We took a ride to Denver via Nevada and Utah, then back down to Flagstaff and Route 66 to Roy’s then south to Pioneertown. Along the way we checked out small towns and back roads looking for places to stage future rides and maybe find a nice building to stash some bikes. While staring at the stars over Bluff Utah Lori asked, “If you had to bet the R50, where would you guess the Motor Palace is?” “Winslow,” I replied.
She smiled “We need to find it.”
For the next six months we searched the net, scoured county records, newspaper archives, and old maps. All we could confirm was Winslow had an airport designed by Charles Lindbergh, there had been a network of tunnels under the town, it was on Route 66, it used to have a ton of bars, and there’d been countless Trading Posts within fifty miles. Lori found an interesting building on the net one night in January. I called Allan at the La Posada to ask about it and he offered to show us around town. We decided not to ask anybody about the Motor Palace so they wouldn’t think we were kooks… and probably a little fear we’d learn it never was.
A Corner” Winslow, Arizona.
Construction on Route 66 up forced detour around the historic district on our way in. Once we got settled at the La Posada, we walked downtown to get a better feel for the place. The streets were empty as we wandered around Second, Kinsley, and First streets. From “Standin’ on a Corner Park” Lori spotted a stand alone brick building. It had a dark red façade, carved wooden doors, and creepy tinted windows. I told her not to get too close because there might be attorneys inside. She stood in the street staring and said,”I really like this one.” We continued our walk past the abandoned Babbitt building on First St. Buttressed years ago to keep it standing it maintained its dignity despite years of neglect. Back on Kinsley we peeked inside the theater then stared across the street at the lonely brick building. Lori wondered out loud if it was for sale as we returned to the La Posada.
The next day Allan and Dan from the Snow Drift Art Space took us to lots of buildings: one had a big apartment with a roof garden, another had tunnels and was haunted, one was a real theater, and another had a huge kitchen and oversized works of art.

Winslow Arizona
An Architect purchased Babbitt building with plans to give it a second chance. But other than the “El Gran” none had a way to get a car inside. While the El Gran was more than qualified–and in the 80s and 90s housed a private car and motorcycle collection (its history is well documented)–it was not for sale, was way more building than we could handle, and it was not the Motor Palace. But one building kept calling out to Lori. Every time we looked out a window from a second story or rooftop we’d see the red brick building. We could even see the back of it from our balcony at the La Posada. She finally asked about it. Nobody was sure, but it was allegedly a notorious bar and maybe a bowling alley for many years. We were also told it once had an intimate stage for live performers, and secret passages used to transport booze and hide from the authorities during all night parties. Then an eye-witness told us there was a Model T sealed in the remains of a tunnel about 50 feet from the front door. Lori and I looked at each other. This could be it. Allan knew the owners and thought they’d lost interest. They were in the movie business and lived in So Cal, they adopted a couple of kids and didn’t have time to restore a building five hundred miles from home. We contacted them and a month later we were owners. We still weren’t sure if the legend of the Motor Palace in the desert was true or if this was really it, but we figured this was as close as we’d ever get and it was a great place to stage rides and hang out either way.

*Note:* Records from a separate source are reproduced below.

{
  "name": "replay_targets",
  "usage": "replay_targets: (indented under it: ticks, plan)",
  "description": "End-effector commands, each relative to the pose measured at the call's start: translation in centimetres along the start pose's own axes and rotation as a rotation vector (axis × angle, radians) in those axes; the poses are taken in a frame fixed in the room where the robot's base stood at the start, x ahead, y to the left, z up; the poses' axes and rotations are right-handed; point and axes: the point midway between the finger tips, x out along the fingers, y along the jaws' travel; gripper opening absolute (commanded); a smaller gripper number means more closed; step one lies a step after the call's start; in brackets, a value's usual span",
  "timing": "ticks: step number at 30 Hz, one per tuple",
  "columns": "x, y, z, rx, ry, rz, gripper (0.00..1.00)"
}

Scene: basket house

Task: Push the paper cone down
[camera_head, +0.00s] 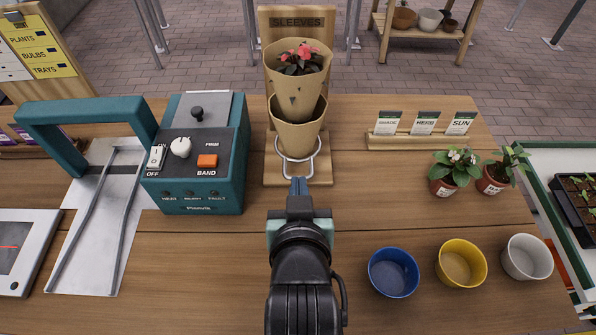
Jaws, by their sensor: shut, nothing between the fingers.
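A brown paper cone (298,128) sits point-down in a wire ring holder (296,171) on the wooden sleeves stand (326,168). A second, upper paper cone (298,90) rises out of it, with a pink-flowered plant (300,61) showing at its top. My gripper (299,184) is shut and empty, just in front of the wire holder and below the cones in the picture. I cannot tell whether its tips touch the wire.
A teal banding machine (205,155) stands close to the left. Blue (393,272), yellow (461,263) and white (527,256) pots sit at the front right. Two potted plants (455,173) and a seed packet rack (421,142) stand farther right. The table between stand and plants is clear.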

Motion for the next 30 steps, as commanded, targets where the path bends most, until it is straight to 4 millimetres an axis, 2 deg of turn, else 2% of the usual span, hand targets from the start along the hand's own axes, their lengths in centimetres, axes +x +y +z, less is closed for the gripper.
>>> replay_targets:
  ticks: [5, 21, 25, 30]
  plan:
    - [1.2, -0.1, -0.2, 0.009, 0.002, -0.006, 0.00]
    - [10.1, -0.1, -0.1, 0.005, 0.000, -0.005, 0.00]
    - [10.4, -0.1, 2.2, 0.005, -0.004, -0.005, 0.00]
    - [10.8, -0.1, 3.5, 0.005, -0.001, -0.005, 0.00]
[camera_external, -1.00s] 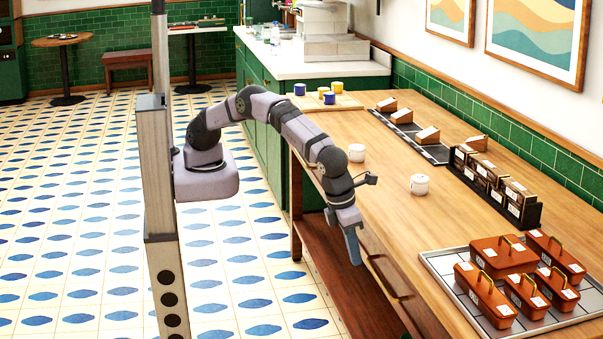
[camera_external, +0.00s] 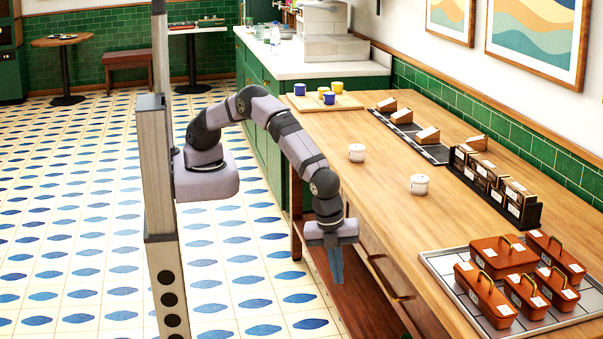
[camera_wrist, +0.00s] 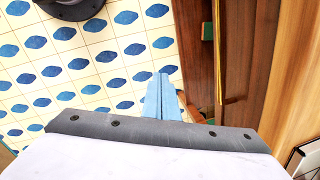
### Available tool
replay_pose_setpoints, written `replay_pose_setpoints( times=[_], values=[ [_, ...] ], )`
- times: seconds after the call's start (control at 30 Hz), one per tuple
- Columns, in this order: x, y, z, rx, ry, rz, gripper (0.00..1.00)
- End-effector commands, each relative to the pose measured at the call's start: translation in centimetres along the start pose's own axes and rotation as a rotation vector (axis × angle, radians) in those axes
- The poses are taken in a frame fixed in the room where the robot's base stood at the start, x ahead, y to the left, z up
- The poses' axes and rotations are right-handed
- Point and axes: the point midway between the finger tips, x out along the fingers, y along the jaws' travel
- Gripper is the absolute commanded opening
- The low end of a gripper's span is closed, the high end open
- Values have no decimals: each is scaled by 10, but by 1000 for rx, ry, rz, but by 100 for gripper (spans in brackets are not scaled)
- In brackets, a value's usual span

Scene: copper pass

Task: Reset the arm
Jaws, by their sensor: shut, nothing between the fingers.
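My gripper (camera_external: 337,268) hangs pointing down just off the front edge of the wooden counter (camera_external: 400,200), beside its drawer front. Its blue fingers are together with nothing between them. The fingers (camera_wrist: 163,98) also show in the wrist view, pressed side by side above the tiled floor, with the brown lower shelf to their right. My arm reaches out from its column and bends down at the wrist.
Two white mugs (camera_external: 357,153) (camera_external: 419,185) stand on the counter. A black rack (camera_external: 533,216) and a board with blue and yellow cups (camera_external: 337,86) lie further back.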

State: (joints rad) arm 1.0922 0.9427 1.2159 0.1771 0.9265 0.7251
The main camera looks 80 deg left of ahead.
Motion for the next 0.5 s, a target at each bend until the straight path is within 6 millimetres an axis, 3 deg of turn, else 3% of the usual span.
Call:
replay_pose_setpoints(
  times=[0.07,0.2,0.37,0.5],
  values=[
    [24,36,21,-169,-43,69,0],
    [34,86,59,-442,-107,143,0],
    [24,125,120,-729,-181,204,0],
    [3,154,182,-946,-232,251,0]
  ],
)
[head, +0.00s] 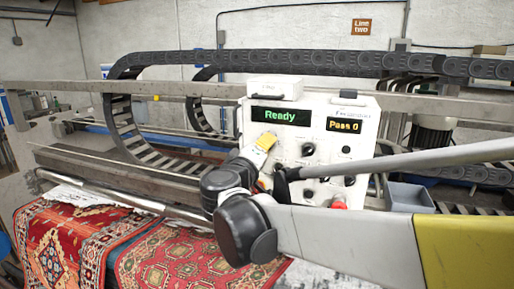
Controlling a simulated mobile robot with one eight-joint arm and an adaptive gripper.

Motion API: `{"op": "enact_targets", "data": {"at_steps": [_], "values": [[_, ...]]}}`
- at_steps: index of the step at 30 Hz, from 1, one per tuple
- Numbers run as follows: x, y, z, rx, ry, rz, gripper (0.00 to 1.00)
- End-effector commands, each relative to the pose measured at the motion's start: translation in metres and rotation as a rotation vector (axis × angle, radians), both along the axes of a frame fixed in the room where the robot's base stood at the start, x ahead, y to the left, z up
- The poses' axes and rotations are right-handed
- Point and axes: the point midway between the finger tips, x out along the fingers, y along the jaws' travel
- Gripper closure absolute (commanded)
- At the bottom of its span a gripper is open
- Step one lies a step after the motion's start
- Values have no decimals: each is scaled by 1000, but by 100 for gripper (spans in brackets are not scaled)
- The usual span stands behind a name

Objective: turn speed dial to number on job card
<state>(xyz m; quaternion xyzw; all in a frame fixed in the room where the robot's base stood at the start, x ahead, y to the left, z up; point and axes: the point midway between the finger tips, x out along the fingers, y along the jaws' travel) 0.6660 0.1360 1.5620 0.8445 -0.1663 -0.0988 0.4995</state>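A white control panel (368,125) stands at the middle. Its left display (280,116) reads "Ready" and its right display (344,125) reads "Pass 0". Several black knobs sit below them, among them an upper knob (308,149) and a lower one (308,195). Their markings are too small to read, so I cannot tell which is the speed dial. My arm crosses in front of the panel's lower part. My gripper (268,182) seems to be in the dark cluster at the panel's lower left, and its fingers are not clear. I cannot make out a job card.
A red button (338,203) is low on the panel, close to my arm. A white box (275,88) sits on top. Patterned red rugs (60,245) lie at the left front. A grey bin (408,197) is at the right. Black cable chains (290,62) run behind.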

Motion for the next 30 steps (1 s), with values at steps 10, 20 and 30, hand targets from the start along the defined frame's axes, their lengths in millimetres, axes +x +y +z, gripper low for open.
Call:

K.T., Al, and the stranger bearing gifts.
The previous owners gutted the interior and completed the hard work. When they lost the permits expired and we were working with Winslow city hall to have new ones issued. While taking measurements in the carriage house (it came with the Motor Palace) I clearly heard a sneeze. This was strange since I was alone and neither of the buildings were homes to ghosts. I looked around with my flashlight but saw nothing, I turned it off then stood very still and listened. After a short silence there was a faint, but very distinct footstep above me. I aimed the camera towards the sound and snapped. The picture on the display was of a cat looking through a hole in the ceiling at me and she looked exactly like our old cat K.T. Cat Ghosts, who knew?

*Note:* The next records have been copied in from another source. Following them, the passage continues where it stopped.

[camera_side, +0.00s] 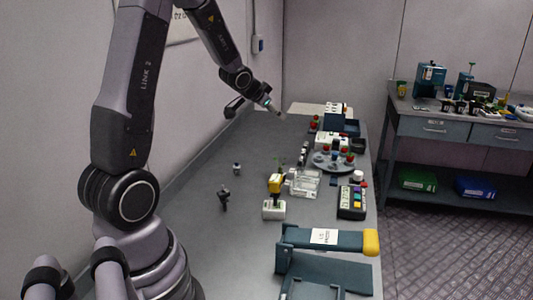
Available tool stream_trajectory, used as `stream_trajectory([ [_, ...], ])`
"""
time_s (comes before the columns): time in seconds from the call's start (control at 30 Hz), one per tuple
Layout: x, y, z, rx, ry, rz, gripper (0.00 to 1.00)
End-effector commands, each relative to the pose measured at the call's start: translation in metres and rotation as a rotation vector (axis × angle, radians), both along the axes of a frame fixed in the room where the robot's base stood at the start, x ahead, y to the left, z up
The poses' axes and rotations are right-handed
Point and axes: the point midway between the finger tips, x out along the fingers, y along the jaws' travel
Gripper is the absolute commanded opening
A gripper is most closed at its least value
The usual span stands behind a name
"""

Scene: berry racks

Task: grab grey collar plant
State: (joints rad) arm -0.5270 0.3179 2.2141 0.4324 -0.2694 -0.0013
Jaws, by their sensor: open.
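A small green plant (280,163) shows near the middle of the long grey bench, behind a yellow-topped item. It is too small to tell whether it has a grey collar. A round grey-blue tray (321,166) with several red and dark pieces stands to its right. My gripper (279,112) is high over the far part of the bench, pointing down and to the right. It is open, appears empty, and is well apart from the plant. Its fingers are too small to see clearly.
A clear rack (304,182), a yellow-topped white block (274,210) and a button box (352,202) crowd the bench's right side. A blue device with a yellow-ended handle (371,242) is in front. Two small dark items (224,198) (237,168) stand left. The far-left bench is mostly clear.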

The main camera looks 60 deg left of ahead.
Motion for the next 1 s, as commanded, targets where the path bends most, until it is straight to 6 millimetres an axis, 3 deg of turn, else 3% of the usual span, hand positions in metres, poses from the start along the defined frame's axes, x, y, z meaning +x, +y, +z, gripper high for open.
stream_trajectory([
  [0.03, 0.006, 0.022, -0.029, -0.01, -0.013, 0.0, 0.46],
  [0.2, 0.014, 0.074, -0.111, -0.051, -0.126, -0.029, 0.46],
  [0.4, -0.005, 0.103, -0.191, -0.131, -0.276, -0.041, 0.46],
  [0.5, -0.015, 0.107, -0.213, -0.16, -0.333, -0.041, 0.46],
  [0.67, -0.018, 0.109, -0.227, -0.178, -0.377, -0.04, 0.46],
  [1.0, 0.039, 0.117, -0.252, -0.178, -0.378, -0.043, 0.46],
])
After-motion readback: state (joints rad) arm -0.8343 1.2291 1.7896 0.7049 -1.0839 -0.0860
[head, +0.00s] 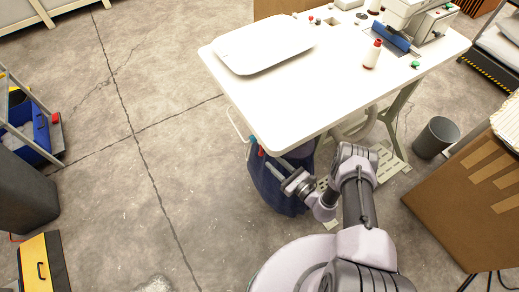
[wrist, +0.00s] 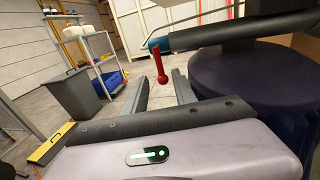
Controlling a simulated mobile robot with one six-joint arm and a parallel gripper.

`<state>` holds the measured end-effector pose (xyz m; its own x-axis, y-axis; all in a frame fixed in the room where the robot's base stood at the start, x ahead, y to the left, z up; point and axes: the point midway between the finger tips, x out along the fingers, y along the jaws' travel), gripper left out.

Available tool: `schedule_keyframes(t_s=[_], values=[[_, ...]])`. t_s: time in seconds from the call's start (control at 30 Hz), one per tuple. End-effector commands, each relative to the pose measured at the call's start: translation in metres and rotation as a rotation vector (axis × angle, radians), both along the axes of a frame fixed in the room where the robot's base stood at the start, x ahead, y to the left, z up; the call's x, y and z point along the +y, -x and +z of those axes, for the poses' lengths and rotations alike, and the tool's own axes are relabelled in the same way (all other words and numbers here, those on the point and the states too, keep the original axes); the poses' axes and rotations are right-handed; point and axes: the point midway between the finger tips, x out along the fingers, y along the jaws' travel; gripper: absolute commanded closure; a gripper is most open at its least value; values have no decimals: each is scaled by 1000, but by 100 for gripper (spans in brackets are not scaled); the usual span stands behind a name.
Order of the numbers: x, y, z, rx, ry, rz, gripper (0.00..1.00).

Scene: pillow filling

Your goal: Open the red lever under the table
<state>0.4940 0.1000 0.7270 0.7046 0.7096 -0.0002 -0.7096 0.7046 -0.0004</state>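The red lever (wrist: 160,66) hangs from a teal fitting under the table edge in the wrist view. A small part of the red lever (head: 261,152) also shows at the table's near edge in the head view. My gripper (wrist: 158,85) is open, with its two dark fingers apart. The lever's lower end appears between the fingertips in the picture; I cannot tell the depth or whether they touch. In the head view my gripper (head: 284,174) is beside the near edge of the white table (head: 300,108), by a dark blue bag or bin (head: 275,192).
On the table stand a sewing machine (head: 408,12), a red-capped bottle (head: 373,54) and a white pillow (head: 262,45). A grey bin (head: 436,137) and a large cardboard box (head: 468,200) are at the right.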

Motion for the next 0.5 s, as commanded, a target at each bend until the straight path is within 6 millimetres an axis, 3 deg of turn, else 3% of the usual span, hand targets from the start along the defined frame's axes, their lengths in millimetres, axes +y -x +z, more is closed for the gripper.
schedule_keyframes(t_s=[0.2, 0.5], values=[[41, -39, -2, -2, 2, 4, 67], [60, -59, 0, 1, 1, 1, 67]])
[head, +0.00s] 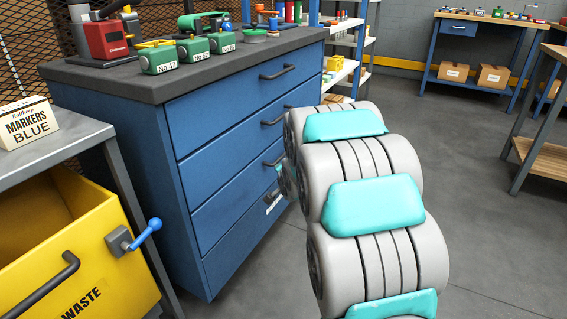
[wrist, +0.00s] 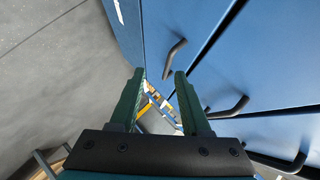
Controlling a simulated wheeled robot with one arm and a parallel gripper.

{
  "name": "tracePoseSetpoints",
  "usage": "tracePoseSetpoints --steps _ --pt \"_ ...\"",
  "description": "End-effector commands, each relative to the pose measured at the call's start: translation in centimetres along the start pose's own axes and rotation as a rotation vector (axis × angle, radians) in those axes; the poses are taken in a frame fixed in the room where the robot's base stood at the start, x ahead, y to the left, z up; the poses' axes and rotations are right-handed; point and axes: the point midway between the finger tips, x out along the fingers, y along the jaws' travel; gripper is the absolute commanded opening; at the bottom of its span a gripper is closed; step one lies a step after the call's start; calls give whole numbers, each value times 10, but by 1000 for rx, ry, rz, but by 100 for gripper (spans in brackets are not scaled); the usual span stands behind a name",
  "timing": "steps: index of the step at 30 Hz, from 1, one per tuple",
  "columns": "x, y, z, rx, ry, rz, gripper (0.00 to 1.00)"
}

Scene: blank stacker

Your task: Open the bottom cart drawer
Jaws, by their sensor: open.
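The blue cart has a stack of drawers with dark bar handles. Its bottom drawer (head: 236,242) looks closed in the head view, with its handle area partly hidden by my arm. In the wrist view, the handle nearest the floor side (wrist: 175,58), which looks like the bottom drawer's, stands just beyond the right fingertip. My gripper (wrist: 158,74) is open with nothing between its green fingers. It is close to the drawer fronts, and I cannot tell if it touches the handle. In the head view my arm mostly hides the gripper.
A yellow waste bin (head: 90,262) under a grey table (head: 60,150) stands left of the cart. Open grey floor (head: 470,220) lies to the right.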

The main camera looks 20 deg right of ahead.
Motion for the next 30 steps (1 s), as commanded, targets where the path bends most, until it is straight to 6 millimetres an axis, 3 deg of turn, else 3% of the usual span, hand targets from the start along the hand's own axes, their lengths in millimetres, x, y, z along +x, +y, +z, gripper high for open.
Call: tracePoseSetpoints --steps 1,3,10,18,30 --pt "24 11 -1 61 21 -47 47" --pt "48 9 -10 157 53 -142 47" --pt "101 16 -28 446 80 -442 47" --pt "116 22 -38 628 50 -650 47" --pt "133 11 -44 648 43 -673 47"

About a month later we were taking pictures of the building just after dark. I was messing with some settings on the camera when this black cat trotted out of the alley into my shot. Another Cat Ghost, this one, Lori’s favorite cat “Al.”

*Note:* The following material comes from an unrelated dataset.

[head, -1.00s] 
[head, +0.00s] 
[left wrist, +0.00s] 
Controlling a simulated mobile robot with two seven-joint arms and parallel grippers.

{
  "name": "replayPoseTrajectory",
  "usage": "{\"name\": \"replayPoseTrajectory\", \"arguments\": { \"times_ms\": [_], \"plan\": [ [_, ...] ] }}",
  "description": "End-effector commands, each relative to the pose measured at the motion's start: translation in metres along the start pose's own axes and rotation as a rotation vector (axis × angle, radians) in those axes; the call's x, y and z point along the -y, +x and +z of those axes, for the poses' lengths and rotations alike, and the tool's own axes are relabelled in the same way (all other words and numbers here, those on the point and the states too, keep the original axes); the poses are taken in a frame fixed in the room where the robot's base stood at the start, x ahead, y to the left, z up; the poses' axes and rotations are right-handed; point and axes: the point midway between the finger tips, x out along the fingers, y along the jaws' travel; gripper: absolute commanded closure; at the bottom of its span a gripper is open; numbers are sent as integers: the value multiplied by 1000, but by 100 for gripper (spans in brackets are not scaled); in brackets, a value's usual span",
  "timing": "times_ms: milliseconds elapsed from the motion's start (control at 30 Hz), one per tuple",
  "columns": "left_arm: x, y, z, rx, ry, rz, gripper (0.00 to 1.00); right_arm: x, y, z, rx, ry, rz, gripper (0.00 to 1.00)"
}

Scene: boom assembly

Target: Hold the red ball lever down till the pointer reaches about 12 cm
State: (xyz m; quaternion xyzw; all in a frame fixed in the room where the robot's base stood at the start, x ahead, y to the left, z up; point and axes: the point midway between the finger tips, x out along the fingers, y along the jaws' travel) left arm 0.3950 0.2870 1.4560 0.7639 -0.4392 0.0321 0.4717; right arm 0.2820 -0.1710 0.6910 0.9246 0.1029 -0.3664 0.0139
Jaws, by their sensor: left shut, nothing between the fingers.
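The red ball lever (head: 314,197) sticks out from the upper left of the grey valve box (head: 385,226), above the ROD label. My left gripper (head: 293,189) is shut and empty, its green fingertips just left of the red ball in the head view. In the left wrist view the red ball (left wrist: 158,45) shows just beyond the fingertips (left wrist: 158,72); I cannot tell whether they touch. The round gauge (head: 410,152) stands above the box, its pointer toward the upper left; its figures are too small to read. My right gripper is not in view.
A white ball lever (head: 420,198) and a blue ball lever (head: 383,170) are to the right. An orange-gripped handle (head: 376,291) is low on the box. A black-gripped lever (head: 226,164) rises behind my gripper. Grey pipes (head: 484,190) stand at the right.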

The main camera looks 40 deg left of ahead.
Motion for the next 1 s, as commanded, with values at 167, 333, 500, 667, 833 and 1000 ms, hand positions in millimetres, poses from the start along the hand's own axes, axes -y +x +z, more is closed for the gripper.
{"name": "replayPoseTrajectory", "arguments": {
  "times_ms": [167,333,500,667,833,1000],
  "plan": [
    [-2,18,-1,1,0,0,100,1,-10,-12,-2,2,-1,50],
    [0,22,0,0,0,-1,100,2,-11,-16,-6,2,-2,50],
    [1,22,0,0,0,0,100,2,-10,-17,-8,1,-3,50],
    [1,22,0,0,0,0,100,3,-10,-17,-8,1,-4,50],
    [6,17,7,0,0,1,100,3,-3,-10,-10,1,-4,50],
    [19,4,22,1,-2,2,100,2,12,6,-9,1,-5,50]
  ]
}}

Lori needed to see this but she’d wandered off so I quietly began shooting, sure he’d run away. Instead of running he sat down and watched me while I struggled with the camera. He soon lost interest and walked back into the shadows. I followed him a few steps and froze. A familiar stranger holding a box in his arms entered the alley. He took a few steps, stopped, and asked…
Is this your place?”
I told him, “Yes, we just bought it.” He paused, looked me deep in the eye, put the box down and said,
This belongs to you.”

He stood, turned, and disappeared behind the building before I could say another word. I took the box to the front of the building as Lori walked back to see who I was talking to. I told her and showed her the box. There was no top and an old Pendleton covered its contents. We pulled the shirt back and stood speechless; inside were a couple old magazines, some toy cars, Bongo Drums, a dirt stained helmet visor with remnants of duct tape across the snaps and a few other things. As we stared into the box the wind stopped and we listened to the reassuring howl of a big two-stroke as it faded across the high plateau.